Field notes
PI-Agent as the ONE Harness
One self-hosted, customizable agent harness now connects my local development, infrastructure work, research, and everyday communication channels.

I no longer think of PI-Agent as another coding assistant. For me, it has become the harness around the work itself: local development, infrastructure management, research, and the communication channels through which that work reaches me.
That distinction matters. A model can answer a prompt, but a harness decides how the model participates in a real system. It controls the tools, the context, the integrations, the boundaries, and the way a task moves from an idea to an observable result. Once those pieces are under my control, I can change models without rebuilding my entire working method.

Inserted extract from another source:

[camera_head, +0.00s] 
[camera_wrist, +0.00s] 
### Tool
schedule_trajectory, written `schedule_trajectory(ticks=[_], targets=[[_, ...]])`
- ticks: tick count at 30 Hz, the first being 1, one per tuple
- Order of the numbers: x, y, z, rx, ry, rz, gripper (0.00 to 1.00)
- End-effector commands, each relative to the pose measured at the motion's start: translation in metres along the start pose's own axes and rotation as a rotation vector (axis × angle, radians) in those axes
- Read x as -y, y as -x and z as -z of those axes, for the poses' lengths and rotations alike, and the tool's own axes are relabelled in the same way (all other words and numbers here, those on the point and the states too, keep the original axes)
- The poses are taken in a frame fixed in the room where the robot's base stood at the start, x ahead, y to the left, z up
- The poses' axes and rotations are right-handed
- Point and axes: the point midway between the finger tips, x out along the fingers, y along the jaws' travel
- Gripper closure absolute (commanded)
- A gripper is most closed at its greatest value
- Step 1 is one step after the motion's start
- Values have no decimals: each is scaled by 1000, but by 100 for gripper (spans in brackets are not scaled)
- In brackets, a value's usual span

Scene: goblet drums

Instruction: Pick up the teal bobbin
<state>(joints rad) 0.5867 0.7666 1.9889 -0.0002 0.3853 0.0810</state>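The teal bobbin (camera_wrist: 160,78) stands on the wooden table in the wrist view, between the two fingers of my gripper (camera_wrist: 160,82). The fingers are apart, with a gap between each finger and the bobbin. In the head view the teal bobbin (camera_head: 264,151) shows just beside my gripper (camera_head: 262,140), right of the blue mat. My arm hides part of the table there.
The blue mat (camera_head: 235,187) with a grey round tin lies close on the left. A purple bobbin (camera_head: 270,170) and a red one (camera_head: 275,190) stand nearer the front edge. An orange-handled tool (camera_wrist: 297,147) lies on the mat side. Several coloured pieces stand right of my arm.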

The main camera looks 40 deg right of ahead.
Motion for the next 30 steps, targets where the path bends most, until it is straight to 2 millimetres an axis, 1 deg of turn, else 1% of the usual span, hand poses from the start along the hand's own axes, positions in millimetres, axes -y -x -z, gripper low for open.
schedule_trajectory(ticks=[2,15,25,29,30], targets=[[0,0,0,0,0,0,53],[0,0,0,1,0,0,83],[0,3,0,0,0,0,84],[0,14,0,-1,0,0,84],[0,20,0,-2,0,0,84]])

One harness instead of several disconnected tools
Development, operations, and research are usually treated as separate domains. Each gets its own assistant, configuration, extension marketplace, and set of compromises. The result is a fragmented workflow: one tool understands the repository, another can reach the infrastructure, and a third contains the research context.
I want one adaptable harness instead. PI-Agent gives me a common foundation that I can tailor to each context while retaining the same operating model. The tools available to a task can change. The permissions can change. The model can change. The basic way I work does not have to.
This is especially useful when a task crosses boundaries. A change may begin with research, continue as a local implementation, require an infrastructure rollout, and finish with a concise update. Those are not four unrelated tasks. They are one piece of work moving through different environments.
Self-hosting is part of the design
My extensions live on my self-hosted Forgejo instance. The same harness helped research, configure, and roll out that environment.
This is not self-hosting for its own sake. It gives me a place where the implementation, history, and operating decisions remain visible and under my control. I can inspect what an extension does, change it when my requirements change, and avoid binding the workflow to a vendor's release schedule or assumptions.
The result is not zero dependency. It is a clearer dependency boundary.
Communication channels are interfaces, not separate systems
The harness is integrated with Slack and Telegram because work does not always begin at a development machine. Sometimes the useful interface is a message: ask for a status, start a bounded task, receive a result, or decide that something needs deeper attention.
Those channels should not become new islands of automation. They are simply additional interfaces to the same controlled harness. The underlying tools, policies, and context remain consistent.
Building extensions is expensive and worth it
I deliberately avoid relying on pre-built binary extensions where creating my own is practical. That costs time. Learning PI-Agent, understanding the extension model, and leaving the comfort of a ready-made harness takes real effort.
The return is equally real:
- I understand more of the system I depend on.
- I reduce exposure to opaque binaries and unnecessary supply-chain risk.
- I can shape the workflow around my actual needs instead of accepting the nearest generic compromise.
- I can replace individual models or services without replacing the harness.
The important point is not that everyone should build every extension themselves. It is that the harness should make ownership possible. A toolchain becomes strategically useful when it can be inspected, adapted, and operated on your terms.
Why I am staying with it
Once the initial learning curve is behind you, the experience becomes refreshingly direct. PI-Agent is fast, adaptable, customizable, and capable without demanding that every task fit one vendor's idea of an AI workflow.
I do not see myself returning to a collection of separate harnesses anytime soon. One controlled foundation, extended deliberately, is a better fit for how development, infrastructure, research, and communication actually connect.